-- Required work --
Extract the listing in its entirety, keeping each line identical to the original.
— BEGIN Information provided —
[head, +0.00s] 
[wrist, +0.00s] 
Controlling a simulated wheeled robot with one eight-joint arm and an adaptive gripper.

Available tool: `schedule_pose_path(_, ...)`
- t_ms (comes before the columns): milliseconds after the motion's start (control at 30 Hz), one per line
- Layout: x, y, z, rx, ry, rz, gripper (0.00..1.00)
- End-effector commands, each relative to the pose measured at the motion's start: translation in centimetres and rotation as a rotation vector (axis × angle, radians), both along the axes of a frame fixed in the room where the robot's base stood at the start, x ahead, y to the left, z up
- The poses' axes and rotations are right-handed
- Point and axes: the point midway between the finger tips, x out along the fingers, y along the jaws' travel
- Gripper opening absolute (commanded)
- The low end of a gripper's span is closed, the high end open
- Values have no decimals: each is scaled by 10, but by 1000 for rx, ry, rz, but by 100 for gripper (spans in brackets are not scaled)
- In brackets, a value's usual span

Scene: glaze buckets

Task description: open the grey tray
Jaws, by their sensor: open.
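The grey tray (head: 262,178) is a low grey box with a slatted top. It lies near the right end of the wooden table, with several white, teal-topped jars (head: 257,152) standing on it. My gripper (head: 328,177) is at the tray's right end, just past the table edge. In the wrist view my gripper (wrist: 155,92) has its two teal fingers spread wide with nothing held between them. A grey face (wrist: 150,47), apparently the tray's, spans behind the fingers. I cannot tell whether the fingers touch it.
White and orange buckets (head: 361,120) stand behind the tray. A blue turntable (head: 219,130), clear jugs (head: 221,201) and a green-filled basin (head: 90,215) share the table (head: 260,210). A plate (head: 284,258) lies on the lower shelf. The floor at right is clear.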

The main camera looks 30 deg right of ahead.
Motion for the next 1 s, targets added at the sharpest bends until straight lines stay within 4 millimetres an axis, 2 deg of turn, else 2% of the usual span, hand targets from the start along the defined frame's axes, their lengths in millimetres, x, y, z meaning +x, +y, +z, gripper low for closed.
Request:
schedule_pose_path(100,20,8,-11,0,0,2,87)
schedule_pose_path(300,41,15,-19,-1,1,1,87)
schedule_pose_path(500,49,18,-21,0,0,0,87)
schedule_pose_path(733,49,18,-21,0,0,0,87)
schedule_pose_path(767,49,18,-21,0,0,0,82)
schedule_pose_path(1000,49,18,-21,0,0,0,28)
— END Information provided —
-- Completed task --
[head, +0.00s] 
[wrist, +0.00s] 
Controlling a simulated wheeled robot with one eight-joint arm and an adaptive gripper.

Available tool: `schedule_pose_path(_, ...)`
- t_ms (comes before the columns): milliseconds after the motion's start (control at 30 Hz), one per line
- Layout: x, y, z, rx, ry, rz, gripper (0.00..1.00)
- End-effector commands, each relative to the pose measured at the motion's start: translation in centimetres and rotation as a rotation vector (axis × angle, radians), both along the axes of a frame fixed in the room where the robot's base stood at the start, x ahead, y to the left, z up
- The poses' axes and rotations are right-handed
- Point and axes: the point midway between the finger tips, x out along the fingers, y along the jaws' travel
- Gripper opening absolute (commanded)
- The low end of a gripper's span is closed, the high end open
- Values have no decimals: each is scaled by 10, but by 1000 for rx, ry, rz, but by 100 for gripper (spans in brackets are not scaled)
- In brackets, a value's usual span

Scene: glaze buckets

Task description: open the grey tray
Jaws, by their sensor: open.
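The grey tray (head: 262,178) is a low grey box with a slatted top. It lies near the right end of the wooden table, with several white, teal-topped jars (head: 257,152) standing on it. My gripper (head: 328,177) is at the tray's right end, just past the table edge. In the wrist view my gripper (wrist: 155,92) has its two teal fingers spread wide with nothing held between them. A grey face (wrist: 150,47), apparently the tray's, spans behind the fingers. I cannot tell whether the fingers touch it.
White and orange buckets (head: 361,120) stand behind the tray. A blue turntable (head: 219,130), clear jugs (head: 221,201) and a green-filled basin (head: 90,215) share the table (head: 260,210). A plate (head: 284,258) lies on the lower shelf. The floor at right is clear.

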The main camera looks 30 deg right of ahead.
Motion for the next 1 s, targets added at the sharpest bends until straight lines stay within 4 millimetres an axis, 2 deg of turn, else 2% of the usual span, hand targets from the start along the defined frame's axes, their lengths in millimetres, x, y, z meaning +x, +y, +z, gripper low for closed.
Request:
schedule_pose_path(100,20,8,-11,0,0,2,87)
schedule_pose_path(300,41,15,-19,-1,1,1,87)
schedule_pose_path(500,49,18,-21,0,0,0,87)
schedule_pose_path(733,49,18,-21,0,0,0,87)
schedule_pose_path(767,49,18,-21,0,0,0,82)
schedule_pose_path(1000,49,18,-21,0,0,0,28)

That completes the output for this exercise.